— DATASET SECTION —
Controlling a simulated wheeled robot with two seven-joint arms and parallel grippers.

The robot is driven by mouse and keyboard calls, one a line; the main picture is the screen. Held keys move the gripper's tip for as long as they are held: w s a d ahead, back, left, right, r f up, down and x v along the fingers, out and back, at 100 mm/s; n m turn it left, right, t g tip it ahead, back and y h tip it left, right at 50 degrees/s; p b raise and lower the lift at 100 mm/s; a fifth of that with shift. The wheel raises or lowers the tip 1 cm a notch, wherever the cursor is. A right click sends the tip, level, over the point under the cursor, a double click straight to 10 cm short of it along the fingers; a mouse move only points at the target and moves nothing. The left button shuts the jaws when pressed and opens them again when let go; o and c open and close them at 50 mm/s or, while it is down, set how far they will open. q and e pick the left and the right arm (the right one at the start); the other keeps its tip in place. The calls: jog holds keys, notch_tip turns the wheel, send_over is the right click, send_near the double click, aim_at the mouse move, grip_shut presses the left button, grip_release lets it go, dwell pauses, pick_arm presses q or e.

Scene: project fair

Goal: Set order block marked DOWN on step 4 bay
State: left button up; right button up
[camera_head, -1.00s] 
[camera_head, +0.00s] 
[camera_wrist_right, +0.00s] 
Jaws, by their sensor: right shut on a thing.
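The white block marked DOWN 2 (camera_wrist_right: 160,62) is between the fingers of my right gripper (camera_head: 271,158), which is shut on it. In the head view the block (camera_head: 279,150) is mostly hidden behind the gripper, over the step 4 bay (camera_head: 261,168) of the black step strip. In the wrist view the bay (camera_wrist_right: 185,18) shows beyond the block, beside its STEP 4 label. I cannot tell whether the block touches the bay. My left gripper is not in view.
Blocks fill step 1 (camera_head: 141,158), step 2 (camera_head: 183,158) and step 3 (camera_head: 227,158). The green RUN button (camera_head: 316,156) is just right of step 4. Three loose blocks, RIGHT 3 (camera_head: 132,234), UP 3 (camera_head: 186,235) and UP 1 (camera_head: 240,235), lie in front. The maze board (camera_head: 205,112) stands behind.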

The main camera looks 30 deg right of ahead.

— THE PROBLEM —
Repeat every line of the material exactly as given.

— RIGHT ANSWER —
Controlling a simulated wheeled robot with two seven-joint arms and parallel grippers.

The robot is driven by mouse and keyboard calls, one a line; the main picture is the screen. Held keys move the gripper's tip for as long as they are held: w s a d ahead, back, left, right, r f up, down and x v along the fingers, out and back, at 100 mm/s; n m turn it left, right, t g tip it ahead, back and y h tip it left, right at 50 degrees/s; p b raise and lower the lift at 100 mm/s; a fifth of that with shift. The wheel raises or lowers the tip 1 cm a notch, wherever the cursor is. A right click sends the tip, level, over the point under the cursor, a double click straight to 10 cm short of it along the fingers; a mouse move only points at the target and moves nothing. The left button shuts the jaws when pressed and opens them again when let go; o and c open and close them at 50 mm/s or, while it is down, set how far they will open. q and e pick the left and the right arm (the right one at the start); the other keeps its tip in place. The calls: jog holds keys, notch_tip turns the wheel, send_over is the right click, send_near the double click, aim_at the mouse move, grip_shut presses the left button, grip_release lets it go, dwell pauses, pick_arm presses q or e.

Scene: project fair

Goal: Set order block marked DOWN on step 4 bay
State: left button up; right button up
[camera_head, -1.00s] 
[camera_head, +0.00s] 
[camera_wrist_right, +0.00s] 
Jaws, by their sensor: right shut on a thing.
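The white block marked DOWN 2 (camera_wrist_right: 160,62) is between the fingers of my right gripper (camera_head: 271,158), which is shut on it. In the head view the block (camera_head: 279,150) is mostly hidden behind the gripper, over the step 4 bay (camera_head: 261,168) of the black step strip. In the wrist view the bay (camera_wrist_right: 185,18) shows beyond the block, beside its STEP 4 label. I cannot tell whether the block touches the bay. My left gripper is not in view.
Blocks fill step 1 (camera_head: 141,158), step 2 (camera_head: 183,158) and step 3 (camera_head: 227,158). The green RUN button (camera_head: 316,156) is just right of step 4. Three loose blocks, RIGHT 3 (camera_head: 132,234), UP 3 (camera_head: 186,235) and UP 1 (camera_head: 240,235), lie in front. The maze board (camera_head: 205,112) stands behind.

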The main camera looks 30 deg right of ahead.

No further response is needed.